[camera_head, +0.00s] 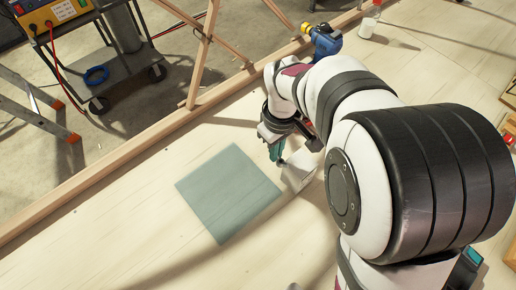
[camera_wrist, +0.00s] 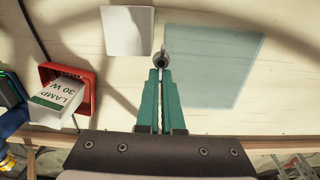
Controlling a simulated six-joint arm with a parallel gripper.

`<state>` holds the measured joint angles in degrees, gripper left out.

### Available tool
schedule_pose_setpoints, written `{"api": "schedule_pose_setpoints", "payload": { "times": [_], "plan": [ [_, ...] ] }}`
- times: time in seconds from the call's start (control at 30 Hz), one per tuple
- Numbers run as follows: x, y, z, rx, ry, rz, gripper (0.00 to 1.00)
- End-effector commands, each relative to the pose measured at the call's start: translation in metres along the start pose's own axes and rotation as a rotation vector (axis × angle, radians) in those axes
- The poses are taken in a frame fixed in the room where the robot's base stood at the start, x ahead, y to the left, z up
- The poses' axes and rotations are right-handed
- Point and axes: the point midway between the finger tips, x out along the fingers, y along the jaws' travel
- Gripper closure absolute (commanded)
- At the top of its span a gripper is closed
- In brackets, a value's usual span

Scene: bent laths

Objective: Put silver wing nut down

──────────────────────────────

Task: Reproduce precisely the span of lines that begins at the line containing "- times: time" and ends with the last line of the listing.

Exercise response:
- times: time in seconds from the call's start (control at 30 Hz), one per tuple
- Numbers run as follows: x, y, z, rx, ry, rz, gripper (0.00 to 1.00)
- End-effector commands, each relative to the pose measured at the call's start: translation in metres along the start pose's own axes and rotation as a rotation vector (axis × angle, radians) in those axes
- The poses are taken in a frame fixed in the room where the robot's base stood at the start, x ahead, y to the left, z up
- The poses' axes and rotations are right-handed
- Point and axes: the point midway between the finger tips, x out along the fingers, y along the jaws' travel
- Gripper closure absolute (commanded)
- At the top of its span a gripper is closed
- In brackets, a value's usual span

Scene: bent laths

Objective: Put silver wing nut down

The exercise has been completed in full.